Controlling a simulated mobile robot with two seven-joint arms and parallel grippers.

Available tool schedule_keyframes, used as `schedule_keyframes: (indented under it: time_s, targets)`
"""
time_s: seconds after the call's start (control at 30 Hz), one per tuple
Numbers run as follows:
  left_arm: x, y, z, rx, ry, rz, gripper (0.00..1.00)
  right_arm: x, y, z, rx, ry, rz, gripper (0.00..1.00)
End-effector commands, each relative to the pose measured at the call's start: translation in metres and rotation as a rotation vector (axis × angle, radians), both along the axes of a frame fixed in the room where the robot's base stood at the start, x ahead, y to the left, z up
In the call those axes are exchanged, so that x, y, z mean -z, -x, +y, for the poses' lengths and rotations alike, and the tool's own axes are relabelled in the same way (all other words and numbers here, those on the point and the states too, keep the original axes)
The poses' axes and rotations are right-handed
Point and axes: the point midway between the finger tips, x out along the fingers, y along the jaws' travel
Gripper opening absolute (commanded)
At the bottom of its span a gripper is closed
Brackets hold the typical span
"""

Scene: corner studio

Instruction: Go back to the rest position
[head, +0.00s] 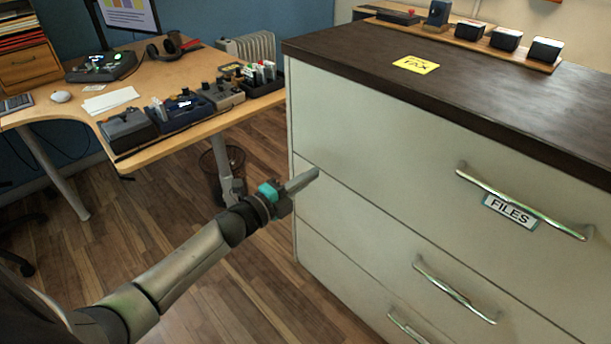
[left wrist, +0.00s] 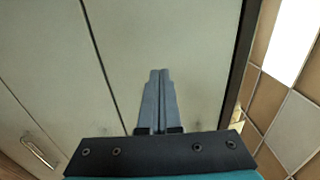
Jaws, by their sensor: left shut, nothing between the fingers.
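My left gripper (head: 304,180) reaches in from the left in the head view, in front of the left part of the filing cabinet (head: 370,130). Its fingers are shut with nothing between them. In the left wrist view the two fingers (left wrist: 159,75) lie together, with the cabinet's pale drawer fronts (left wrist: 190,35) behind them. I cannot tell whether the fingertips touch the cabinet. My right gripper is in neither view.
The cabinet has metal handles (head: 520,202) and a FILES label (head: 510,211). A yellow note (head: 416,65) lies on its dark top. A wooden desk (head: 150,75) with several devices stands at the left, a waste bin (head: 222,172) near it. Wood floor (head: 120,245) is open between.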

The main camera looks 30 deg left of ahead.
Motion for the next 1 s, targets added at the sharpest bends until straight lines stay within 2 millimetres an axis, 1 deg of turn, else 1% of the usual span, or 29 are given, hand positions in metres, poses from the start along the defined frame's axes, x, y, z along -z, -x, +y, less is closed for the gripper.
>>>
* * *
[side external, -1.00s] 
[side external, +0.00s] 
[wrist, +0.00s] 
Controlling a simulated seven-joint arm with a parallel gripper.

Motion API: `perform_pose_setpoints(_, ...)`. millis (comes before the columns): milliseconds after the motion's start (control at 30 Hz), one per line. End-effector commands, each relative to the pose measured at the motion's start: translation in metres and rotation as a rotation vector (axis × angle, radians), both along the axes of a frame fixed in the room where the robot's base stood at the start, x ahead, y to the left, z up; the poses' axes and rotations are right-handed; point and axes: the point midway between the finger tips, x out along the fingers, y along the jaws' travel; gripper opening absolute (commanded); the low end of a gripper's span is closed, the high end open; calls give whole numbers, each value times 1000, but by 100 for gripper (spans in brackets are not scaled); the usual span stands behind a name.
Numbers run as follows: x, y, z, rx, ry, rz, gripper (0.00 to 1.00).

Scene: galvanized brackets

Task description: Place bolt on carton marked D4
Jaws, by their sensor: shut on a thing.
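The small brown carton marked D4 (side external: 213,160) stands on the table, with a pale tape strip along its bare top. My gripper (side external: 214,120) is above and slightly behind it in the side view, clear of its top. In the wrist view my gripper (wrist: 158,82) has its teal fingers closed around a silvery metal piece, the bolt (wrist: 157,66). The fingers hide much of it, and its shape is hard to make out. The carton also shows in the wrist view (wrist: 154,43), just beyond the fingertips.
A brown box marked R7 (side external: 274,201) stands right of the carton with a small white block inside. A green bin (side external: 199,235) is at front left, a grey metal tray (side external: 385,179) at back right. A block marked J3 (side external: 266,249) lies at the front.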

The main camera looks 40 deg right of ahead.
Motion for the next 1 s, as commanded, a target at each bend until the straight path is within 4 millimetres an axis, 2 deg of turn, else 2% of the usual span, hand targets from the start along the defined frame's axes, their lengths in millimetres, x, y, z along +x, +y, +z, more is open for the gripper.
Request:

■ **What is being asked**: In the listing above, find the line with "[wrist, +0.00s]" and the line with "Scene: galvanized brackets", then print exactly those two lines and every line between them, and nothing more.

■ **Response**:
[wrist, +0.00s] 
Controlling a simulated seven-joint arm with a parallel gripper.

Motion API: `perform_pose_setpoints(_, ...)`. millis (comes before the columns): milliseconds after the motion's start (control at 30 Hz), one per line. End-effector commands, each relative to the pose measured at the motion's start: translation in metres and rotation as a rotation vector (axis × angle, radians), both along the axes of a frame fixed in the room where the robot's base stood at the start, x ahead, y to the left, z up; the poses' axes and rotations are right-handed; point and axes: the point midway between the finger tips, x out along the fingers, y along the jaws' travel; gripper opening absolute (commanded); the low end of a gripper's span is closed, the high end open; calls give whole numbers, each value times 1000, but by 100 for gripper (spans in brackets are not scaled); the usual span stands behind a name.
Numbers run as follows: x, y, z, rx, ry, rz, gripper (0.00 to 1.00).

Scene: galvanized brackets

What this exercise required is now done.